Aim of the task →
Every line below that mentions the word "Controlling" should be copied out.

------ Data to use ------

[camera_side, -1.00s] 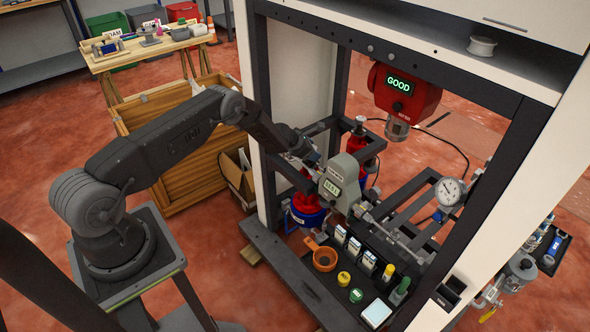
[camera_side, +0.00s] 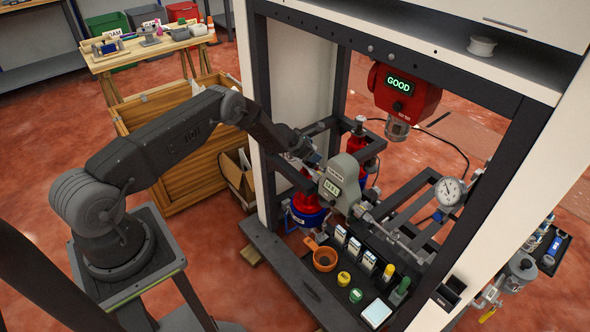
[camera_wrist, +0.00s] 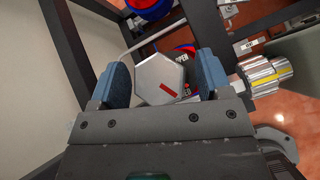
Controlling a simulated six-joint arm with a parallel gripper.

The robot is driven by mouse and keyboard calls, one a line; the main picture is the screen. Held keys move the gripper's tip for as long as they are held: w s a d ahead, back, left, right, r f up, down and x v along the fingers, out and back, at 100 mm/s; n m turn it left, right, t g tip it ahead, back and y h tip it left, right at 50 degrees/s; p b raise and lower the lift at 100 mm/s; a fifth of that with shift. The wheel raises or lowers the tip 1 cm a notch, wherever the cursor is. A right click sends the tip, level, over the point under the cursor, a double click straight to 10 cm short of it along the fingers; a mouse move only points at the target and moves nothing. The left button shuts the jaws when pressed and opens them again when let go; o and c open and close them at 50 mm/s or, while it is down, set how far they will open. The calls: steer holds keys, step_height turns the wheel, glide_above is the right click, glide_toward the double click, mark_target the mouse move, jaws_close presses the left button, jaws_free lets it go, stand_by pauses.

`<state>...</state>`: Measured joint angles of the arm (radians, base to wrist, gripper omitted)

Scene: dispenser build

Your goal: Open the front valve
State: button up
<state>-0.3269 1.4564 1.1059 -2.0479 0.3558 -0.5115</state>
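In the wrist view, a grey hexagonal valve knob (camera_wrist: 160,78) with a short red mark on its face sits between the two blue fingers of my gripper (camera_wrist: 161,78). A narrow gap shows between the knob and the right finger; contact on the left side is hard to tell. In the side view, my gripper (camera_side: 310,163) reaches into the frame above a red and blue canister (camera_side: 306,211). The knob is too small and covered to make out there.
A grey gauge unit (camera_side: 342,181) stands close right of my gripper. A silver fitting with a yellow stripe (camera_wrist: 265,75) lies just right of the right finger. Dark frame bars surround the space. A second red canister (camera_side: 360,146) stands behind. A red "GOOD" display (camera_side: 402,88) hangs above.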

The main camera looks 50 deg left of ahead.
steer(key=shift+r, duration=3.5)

------
------ Data to use ------

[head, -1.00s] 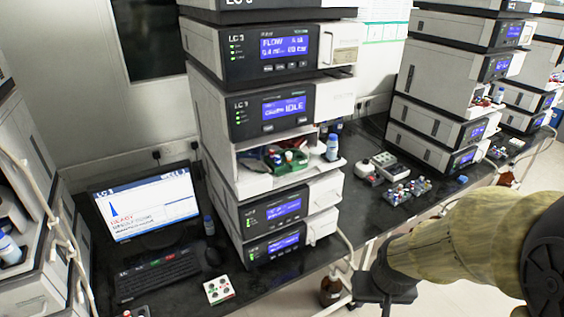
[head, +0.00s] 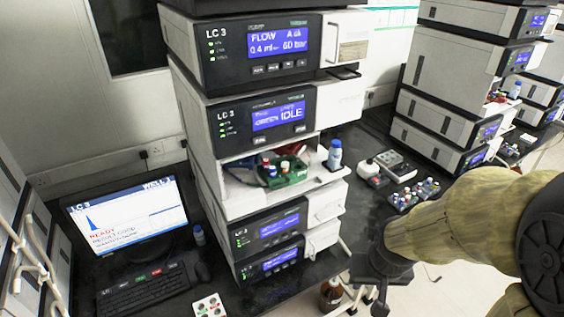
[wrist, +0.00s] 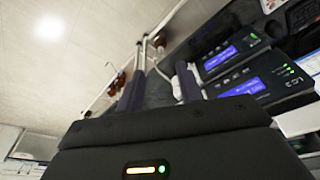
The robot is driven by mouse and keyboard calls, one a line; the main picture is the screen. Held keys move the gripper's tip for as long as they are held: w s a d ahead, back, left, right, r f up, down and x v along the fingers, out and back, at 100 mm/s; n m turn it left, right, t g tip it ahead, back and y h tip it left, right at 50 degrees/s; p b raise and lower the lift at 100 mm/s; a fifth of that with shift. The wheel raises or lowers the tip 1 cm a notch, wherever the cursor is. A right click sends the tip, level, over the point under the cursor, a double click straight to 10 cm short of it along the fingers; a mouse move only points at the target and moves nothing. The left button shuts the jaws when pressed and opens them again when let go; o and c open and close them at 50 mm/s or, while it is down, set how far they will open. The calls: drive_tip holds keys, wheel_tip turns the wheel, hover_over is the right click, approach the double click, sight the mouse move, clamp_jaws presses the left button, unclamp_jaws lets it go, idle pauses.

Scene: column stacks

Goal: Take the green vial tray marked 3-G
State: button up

------
------ Data to use ------

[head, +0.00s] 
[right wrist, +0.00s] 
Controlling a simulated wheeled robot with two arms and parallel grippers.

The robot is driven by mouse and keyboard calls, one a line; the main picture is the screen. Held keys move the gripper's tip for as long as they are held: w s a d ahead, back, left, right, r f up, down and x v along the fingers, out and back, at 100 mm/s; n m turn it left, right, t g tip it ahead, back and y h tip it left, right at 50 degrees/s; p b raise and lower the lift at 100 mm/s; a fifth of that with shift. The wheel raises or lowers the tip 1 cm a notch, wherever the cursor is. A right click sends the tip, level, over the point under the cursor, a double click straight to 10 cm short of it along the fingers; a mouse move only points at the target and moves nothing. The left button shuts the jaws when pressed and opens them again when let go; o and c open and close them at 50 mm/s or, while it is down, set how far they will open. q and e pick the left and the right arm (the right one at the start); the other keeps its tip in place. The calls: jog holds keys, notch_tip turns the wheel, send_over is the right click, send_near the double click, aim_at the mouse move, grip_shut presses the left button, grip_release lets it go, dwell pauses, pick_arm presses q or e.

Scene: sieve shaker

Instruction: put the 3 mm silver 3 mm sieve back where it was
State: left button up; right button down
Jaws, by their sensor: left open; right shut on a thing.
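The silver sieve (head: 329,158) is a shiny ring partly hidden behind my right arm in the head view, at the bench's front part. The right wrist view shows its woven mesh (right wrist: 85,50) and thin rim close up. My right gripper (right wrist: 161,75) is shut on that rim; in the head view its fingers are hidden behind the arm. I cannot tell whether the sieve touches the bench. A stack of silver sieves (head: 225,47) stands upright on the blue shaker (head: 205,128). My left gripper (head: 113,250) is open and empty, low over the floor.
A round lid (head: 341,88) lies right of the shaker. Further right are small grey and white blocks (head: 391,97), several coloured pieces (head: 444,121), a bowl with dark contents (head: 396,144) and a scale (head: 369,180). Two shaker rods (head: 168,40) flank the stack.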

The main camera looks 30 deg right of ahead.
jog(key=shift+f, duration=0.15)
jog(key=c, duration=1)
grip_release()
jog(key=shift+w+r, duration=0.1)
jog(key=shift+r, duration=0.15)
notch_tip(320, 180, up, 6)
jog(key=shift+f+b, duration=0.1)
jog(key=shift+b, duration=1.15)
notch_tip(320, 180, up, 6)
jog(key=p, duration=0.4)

------

Complete output →
Controlling a simulated six-joint arm with a parallel gripper.
Controlling a simulated wheeled robot with two arms and parallel grippers.

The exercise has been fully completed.